The performers are attractive if unconvincing. The auteur's worldview is unappealing yet authentically his. The movie's most heartfelt aspects are a drearily excessive bar mitzvah, the disgusting close-ups of mom's home cooking, and the Kraditor apartment's laboriously ethnographic mise-en-scène. "Ee-ew, what's that thing?" Michelle asks, pointing to the family dreidel. Sandra is also clueless, albeit in a nice way. Her favorite movie, she tells Leonard, is The Sound of Music. Before you can say, "Doe, a deer," he manages to engage this goody-goody in sex made all the more incestuous by the presence of their parents kibitzing around the dinner table a few yards away. Love with Michelle is a lot wilder, shifting from late-December rooftop canoodling to total insanity once Leonard goes off his meds. Touching in its absurdity, the movie is what the French, if they didn't love Gray so much, might term agréablement ridicule.

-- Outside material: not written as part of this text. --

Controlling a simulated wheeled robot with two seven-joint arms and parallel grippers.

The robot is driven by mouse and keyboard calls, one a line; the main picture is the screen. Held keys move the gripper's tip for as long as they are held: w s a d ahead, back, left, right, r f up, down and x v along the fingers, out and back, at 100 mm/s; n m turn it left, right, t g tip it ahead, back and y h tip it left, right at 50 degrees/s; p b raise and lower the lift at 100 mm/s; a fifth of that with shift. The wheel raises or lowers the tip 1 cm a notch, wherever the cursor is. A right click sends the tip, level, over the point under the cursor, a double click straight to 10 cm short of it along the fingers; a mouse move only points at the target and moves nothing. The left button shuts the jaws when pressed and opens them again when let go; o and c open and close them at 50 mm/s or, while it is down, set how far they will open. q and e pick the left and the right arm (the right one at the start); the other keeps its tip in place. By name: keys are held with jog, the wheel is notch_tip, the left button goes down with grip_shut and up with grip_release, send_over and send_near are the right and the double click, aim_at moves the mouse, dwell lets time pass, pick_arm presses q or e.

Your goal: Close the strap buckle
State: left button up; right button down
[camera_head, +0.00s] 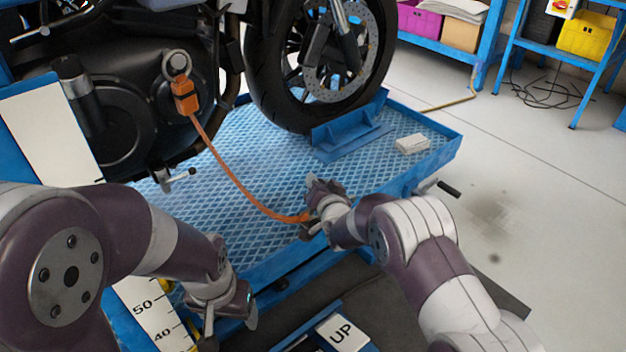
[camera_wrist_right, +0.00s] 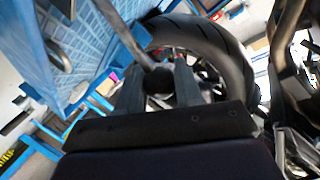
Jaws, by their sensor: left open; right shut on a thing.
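An orange strap (camera_head: 228,172) hangs from an orange fitting (camera_head: 185,97) on a metal ring beside the motorcycle's engine. It curves down to the platform's near edge, where its orange lower end (camera_head: 294,218) meets my right gripper (camera_head: 318,190). The buckle there is largely hidden by the gripper, so its position cannot be told. In the right wrist view a grey bar (camera_wrist_right: 136,38) runs in between the fingers, and the right gripper (camera_wrist_right: 160,80) is shut on it. My left gripper (camera_head: 230,320) is open and empty, low over the platform's front side, apart from the strap.
The blue platform (camera_head: 420,160) carries the motorcycle's front wheel (camera_head: 262,75) in a blue chock (camera_head: 347,137). A small white box (camera_head: 412,143) lies to the right. A sign reading UP (camera_head: 343,333) is at the bottom. The floor at right is mostly clear.

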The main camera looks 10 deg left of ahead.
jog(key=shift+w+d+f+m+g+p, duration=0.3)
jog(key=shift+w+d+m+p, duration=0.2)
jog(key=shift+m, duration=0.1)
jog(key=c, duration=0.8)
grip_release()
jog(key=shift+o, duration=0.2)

jhoberman@villagevoice.com

 
  • 01/22/2012 9:21:00 PM

    I haven't read such a lousy review in ages. I'd be ashamed to sign it with my name if I wrote it. I just saw this film and I agree with the people who commented on here- it's a very good little drama.

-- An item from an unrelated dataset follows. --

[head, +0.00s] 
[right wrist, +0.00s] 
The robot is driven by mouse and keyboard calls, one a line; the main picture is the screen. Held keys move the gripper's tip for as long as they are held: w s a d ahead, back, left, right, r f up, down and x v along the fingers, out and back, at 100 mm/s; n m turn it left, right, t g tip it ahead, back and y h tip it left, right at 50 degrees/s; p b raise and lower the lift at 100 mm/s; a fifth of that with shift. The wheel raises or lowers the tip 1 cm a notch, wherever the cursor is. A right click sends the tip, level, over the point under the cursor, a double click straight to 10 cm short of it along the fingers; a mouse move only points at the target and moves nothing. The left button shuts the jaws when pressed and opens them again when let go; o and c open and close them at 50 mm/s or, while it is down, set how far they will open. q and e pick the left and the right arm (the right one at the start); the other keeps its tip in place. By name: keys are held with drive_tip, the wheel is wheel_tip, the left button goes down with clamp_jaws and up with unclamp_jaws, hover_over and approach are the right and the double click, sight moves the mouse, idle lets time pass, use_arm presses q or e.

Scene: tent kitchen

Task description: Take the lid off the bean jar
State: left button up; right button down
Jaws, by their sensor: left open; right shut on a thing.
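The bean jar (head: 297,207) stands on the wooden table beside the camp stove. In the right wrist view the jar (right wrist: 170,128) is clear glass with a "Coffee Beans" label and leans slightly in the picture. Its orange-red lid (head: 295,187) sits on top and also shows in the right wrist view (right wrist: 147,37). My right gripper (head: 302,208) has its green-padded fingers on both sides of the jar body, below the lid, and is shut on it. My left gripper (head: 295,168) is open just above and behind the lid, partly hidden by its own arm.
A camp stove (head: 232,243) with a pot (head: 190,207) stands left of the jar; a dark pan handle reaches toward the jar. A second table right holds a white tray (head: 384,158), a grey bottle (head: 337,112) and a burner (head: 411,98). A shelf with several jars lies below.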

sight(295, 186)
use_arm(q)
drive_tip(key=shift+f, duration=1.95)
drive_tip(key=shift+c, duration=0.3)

  • Aaron Goldberg 07/16/2010 8:32:00 PM

    Hoberman's review here is quite nasty, and quite strange. Hoberman's attack on this film isn't dissimilar to his attack on that other 'Jewish' film from last year 'A serious man', for a 'outsider' Yid from the other side of the world, I thought both these films were masterpieces, maybe it's because the Jewish experience in Australia is far more conservative and harsh the the gushy-gushy 'New World'. Regardless I thought 'Two Lovers' was a terrifc Jewish-opera, a 'Booba marser' that replaced it's falsies from 100 minutes!

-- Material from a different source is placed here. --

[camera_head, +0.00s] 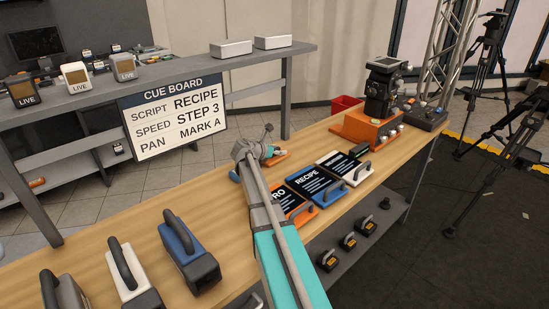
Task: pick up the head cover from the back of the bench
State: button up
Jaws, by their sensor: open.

  • Jon 02/24/2010 9:43:00 PM

    Two Lovers is a remarkable film, scoring highest points in every category--performances, direction, production, and score. It is in my opinion one of the best films of the year. This particular reviewer Hoberman makes assumptions about the film that I believe are false and irrelevant. The "incestuous" sex in the bedroom remark is way off (as pointed out in one of the comments here). Phoenix's character being bipolar and on/off his meds is barely touched on in the film. And Michelle's remark about the dreidel, well so what. Hoberman's review reduces the characters to a bunch of ninnies and Leonard's pathos to some mere chemical flaw. That is rather petty. While the dilemma faced by Leonard is not so unique, nor is the overall scenario, it is the way in which the story is told that is unique. It is personal, it is touching, and it is beautiful. Which is why the film deserves a far better critique than Hoberman gives.

  • Ishkabibliophile 03/09/2009 1:37:00 AM

    In the scene where Sandra and Leonard have sex in the Kraditor's apartment, the parents are not a few yards away. Instead, they're at a birthday party for Sandra's father. Good movie, too, btw. :)

  • charlotte 02/15/2009 12:30:00 PM

    What a silly and mean-spirited review. Great little film. I don't know which movie you saw but, among the many foolish and obnoxious comments, I'd have to say that defining Isabella Rosellini's character as "shrill" takes the cake.